* [Written problem] Take the lines from the one with "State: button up" to the end of the listing, both ends included, and quote them exactly, leaving pictures out.
>> BEGIN Available data
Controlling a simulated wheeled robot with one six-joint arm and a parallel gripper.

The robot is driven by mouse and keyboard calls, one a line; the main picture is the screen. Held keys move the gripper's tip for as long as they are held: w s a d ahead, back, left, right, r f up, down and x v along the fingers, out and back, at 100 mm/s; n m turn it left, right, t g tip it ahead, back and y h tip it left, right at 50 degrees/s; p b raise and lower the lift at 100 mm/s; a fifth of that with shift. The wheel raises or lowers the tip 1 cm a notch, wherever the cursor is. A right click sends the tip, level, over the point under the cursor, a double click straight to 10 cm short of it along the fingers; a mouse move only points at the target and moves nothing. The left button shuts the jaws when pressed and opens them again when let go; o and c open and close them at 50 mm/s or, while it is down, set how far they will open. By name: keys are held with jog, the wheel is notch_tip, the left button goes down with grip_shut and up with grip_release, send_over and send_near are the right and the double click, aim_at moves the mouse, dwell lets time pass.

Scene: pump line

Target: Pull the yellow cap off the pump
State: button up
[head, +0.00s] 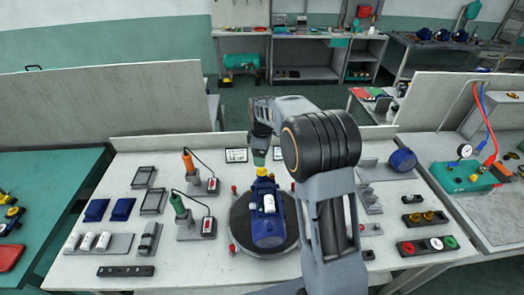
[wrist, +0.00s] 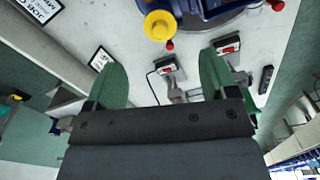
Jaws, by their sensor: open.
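The blue pump (head: 267,222) sits on a round black turntable (head: 240,222) in the middle of the bench. The yellow cap (head: 262,172) is on the pump's far end, and it also shows in the wrist view (wrist: 160,25) at the top middle. My gripper (head: 260,158) is above and just behind the cap in the head view. In the wrist view its two green fingers (wrist: 160,60) are spread wide and empty, with the cap beyond the tips and between their lines. The pump body (wrist: 214,8) is partly cut off at the top of the wrist view.
Two tools, an orange-handled one (head: 188,162) and a green-handled one (head: 178,203), stand left of the turntable. Red knobs ring the turntable. A blue cylindrical part (head: 403,160) lies at the right, and a button box (head: 427,245) is at the front right. A low panel runs behind.

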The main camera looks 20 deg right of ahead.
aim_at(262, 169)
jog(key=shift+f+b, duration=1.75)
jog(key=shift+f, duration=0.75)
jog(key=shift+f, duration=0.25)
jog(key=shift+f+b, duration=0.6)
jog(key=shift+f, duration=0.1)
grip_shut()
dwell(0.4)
>> END Available data
* [Answer below]
State: button up
[head, +0.00s] 
[wrist, +0.00s] 
Jaws, by their sensor: open.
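The blue pump (head: 267,222) sits on a round black turntable (head: 240,222) in the middle of the bench. The yellow cap (head: 262,172) is on the pump's far end, and it also shows in the wrist view (wrist: 160,25) at the top middle. My gripper (head: 260,158) is above and just behind the cap in the head view. In the wrist view its two green fingers (wrist: 160,60) are spread wide and empty, with the cap beyond the tips and between their lines. The pump body (wrist: 214,8) is partly cut off at the top of the wrist view.
Two tools, an orange-handled one (head: 188,162) and a green-handled one (head: 178,203), stand left of the turntable. Red knobs ring the turntable. A blue cylindrical part (head: 403,160) lies at the right, and a button box (head: 427,245) is at the front right. A low panel runs behind.

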The main camera looks 20 deg right of ahead.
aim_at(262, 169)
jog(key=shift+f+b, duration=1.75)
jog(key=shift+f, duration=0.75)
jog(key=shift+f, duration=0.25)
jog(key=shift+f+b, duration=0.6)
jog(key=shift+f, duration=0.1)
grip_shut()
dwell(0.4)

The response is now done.